- _WHAT YOU ARE ASKED TO DO_
Using the entries shown below, output the line containing "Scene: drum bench", the line containing "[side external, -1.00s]", and every line between them, exactly. Pictures are omitted.

- _DATASET ROWS_
+---+

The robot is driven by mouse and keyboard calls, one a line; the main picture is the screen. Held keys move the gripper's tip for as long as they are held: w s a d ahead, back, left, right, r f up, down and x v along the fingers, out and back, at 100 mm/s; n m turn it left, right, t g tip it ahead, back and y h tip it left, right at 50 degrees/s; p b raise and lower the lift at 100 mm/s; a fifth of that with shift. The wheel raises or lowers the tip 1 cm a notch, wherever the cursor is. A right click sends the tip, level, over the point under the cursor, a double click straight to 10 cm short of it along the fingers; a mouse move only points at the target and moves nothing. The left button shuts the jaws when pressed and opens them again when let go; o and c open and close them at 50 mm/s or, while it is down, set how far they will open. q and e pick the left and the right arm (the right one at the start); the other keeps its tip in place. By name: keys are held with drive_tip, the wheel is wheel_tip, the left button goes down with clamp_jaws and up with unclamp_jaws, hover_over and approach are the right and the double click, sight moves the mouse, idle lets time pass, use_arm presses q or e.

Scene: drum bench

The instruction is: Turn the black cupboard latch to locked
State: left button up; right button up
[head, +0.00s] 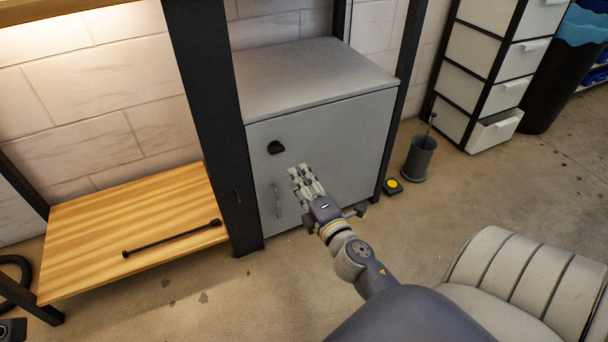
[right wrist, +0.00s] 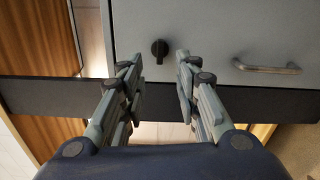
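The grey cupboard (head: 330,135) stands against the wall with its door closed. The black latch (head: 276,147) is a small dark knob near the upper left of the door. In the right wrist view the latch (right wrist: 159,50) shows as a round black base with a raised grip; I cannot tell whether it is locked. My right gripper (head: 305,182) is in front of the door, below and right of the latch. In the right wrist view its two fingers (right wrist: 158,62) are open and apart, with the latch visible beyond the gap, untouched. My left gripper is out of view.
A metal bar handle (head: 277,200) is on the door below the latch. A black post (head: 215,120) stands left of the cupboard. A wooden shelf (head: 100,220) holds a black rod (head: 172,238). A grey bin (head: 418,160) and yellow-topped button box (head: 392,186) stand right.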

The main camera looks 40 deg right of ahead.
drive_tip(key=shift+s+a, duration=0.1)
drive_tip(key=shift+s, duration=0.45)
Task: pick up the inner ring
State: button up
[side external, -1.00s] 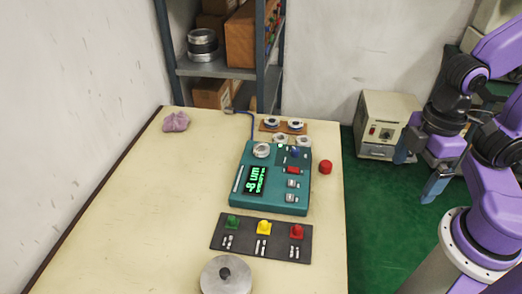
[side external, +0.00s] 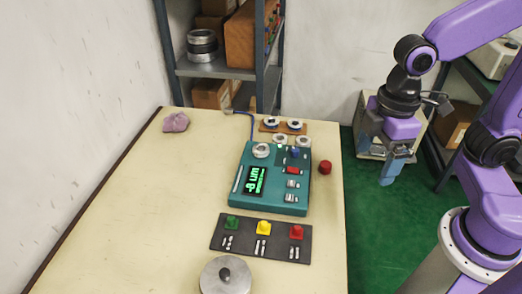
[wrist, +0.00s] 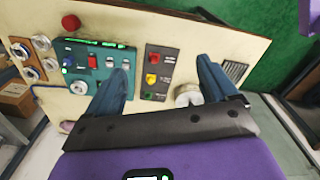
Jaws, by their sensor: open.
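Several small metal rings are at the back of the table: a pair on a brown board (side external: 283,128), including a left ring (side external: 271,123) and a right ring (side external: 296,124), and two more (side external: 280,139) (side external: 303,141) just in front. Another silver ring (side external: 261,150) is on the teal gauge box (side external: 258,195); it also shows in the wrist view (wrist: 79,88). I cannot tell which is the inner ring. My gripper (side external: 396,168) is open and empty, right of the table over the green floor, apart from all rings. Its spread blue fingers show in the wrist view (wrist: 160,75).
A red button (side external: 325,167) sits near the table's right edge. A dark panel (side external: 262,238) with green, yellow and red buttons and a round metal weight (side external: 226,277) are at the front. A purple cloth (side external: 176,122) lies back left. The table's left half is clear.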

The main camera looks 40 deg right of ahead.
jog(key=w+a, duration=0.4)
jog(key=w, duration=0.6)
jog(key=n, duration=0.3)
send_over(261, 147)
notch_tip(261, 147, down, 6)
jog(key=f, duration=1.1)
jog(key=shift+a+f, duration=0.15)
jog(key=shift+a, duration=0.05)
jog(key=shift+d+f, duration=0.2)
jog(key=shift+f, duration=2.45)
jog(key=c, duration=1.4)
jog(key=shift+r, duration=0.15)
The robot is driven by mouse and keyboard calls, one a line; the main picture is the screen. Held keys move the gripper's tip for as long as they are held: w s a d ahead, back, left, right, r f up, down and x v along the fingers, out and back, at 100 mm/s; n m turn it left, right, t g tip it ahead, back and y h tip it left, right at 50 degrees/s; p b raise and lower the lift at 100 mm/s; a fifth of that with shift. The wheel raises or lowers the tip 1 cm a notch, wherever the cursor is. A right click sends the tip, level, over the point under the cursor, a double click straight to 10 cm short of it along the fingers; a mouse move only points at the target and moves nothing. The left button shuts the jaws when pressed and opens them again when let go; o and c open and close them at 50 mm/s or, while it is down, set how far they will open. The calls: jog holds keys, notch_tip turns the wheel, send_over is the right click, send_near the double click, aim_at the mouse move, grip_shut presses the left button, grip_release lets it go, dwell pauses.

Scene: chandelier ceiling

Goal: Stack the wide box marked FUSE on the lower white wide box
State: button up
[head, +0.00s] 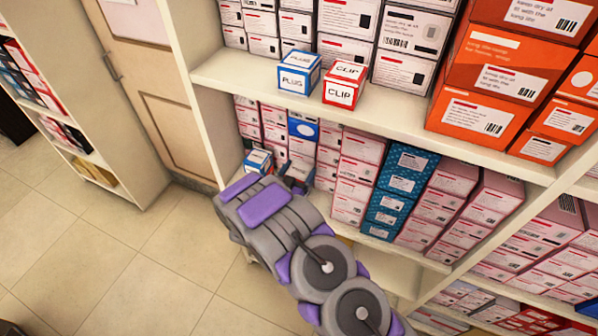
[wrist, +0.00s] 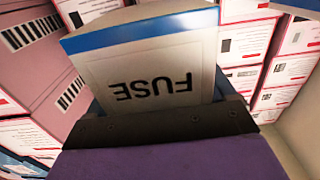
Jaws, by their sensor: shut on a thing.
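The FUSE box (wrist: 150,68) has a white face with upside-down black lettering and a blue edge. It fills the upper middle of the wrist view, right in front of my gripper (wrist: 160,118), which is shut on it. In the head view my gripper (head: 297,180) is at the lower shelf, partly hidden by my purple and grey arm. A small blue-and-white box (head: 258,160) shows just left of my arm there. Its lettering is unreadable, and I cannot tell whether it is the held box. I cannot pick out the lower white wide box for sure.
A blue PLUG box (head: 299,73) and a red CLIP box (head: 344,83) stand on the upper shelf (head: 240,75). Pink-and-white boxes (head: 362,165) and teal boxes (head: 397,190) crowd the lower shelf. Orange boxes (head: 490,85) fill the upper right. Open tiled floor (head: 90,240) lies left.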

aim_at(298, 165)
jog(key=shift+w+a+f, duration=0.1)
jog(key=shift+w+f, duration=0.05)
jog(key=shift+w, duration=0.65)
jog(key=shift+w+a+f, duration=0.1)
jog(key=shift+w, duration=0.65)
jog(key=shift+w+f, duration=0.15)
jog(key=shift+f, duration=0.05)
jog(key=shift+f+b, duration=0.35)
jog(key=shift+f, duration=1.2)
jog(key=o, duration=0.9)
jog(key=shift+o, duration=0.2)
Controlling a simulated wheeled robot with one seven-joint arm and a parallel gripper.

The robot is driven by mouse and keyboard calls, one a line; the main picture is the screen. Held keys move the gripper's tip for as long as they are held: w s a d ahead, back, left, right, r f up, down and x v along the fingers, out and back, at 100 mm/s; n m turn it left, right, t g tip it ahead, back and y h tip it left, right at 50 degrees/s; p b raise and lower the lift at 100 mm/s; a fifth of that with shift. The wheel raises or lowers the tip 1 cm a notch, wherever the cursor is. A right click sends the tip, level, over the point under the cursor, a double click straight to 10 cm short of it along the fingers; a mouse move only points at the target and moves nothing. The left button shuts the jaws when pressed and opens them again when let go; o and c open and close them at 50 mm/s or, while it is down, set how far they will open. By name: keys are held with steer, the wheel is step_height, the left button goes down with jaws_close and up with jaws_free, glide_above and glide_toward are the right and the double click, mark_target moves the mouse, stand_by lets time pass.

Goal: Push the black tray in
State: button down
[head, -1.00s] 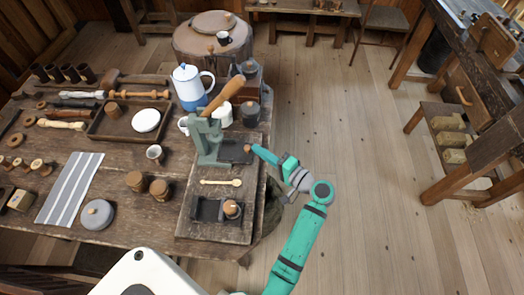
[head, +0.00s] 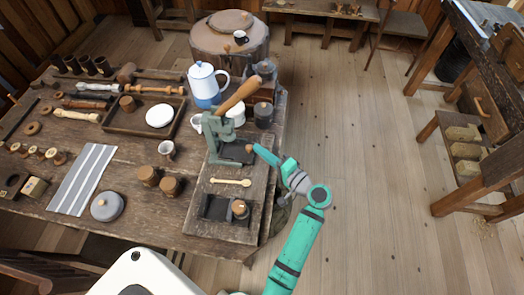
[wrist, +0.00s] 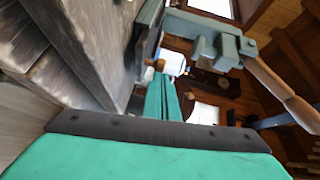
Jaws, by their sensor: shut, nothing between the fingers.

+---+

- _EXERCISE ANSWER_
Scene: drum bench

The instruction is: Turn the black cupboard latch to locked
State: left button up; right button up
[head, +0.00s] 
[right wrist, +0.00s] 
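The grey cupboard (head: 330,135) stands against the wall with its door closed. The black latch (head: 276,147) is a small dark knob near the upper left of the door. In the right wrist view the latch (right wrist: 159,50) shows as a round black base with a raised grip; I cannot tell whether it is locked. My right gripper (head: 305,182) is in front of the door, below and right of the latch. In the right wrist view its two fingers (right wrist: 158,62) are open and apart, with the latch visible beyond the gap, untouched. My left gripper is out of view.
A metal bar handle (head: 277,200) is on the door below the latch. A black post (head: 215,120) stands left of the cupboard. A wooden shelf (head: 100,220) holds a black rod (head: 172,238). A grey bin (head: 418,160) and yellow-topped button box (head: 392,186) stand right.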

The main camera looks 40 deg right of ahead.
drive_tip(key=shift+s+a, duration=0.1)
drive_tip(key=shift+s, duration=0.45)
Task: pick up the inner ring
State: button up
[side external, -1.00s] 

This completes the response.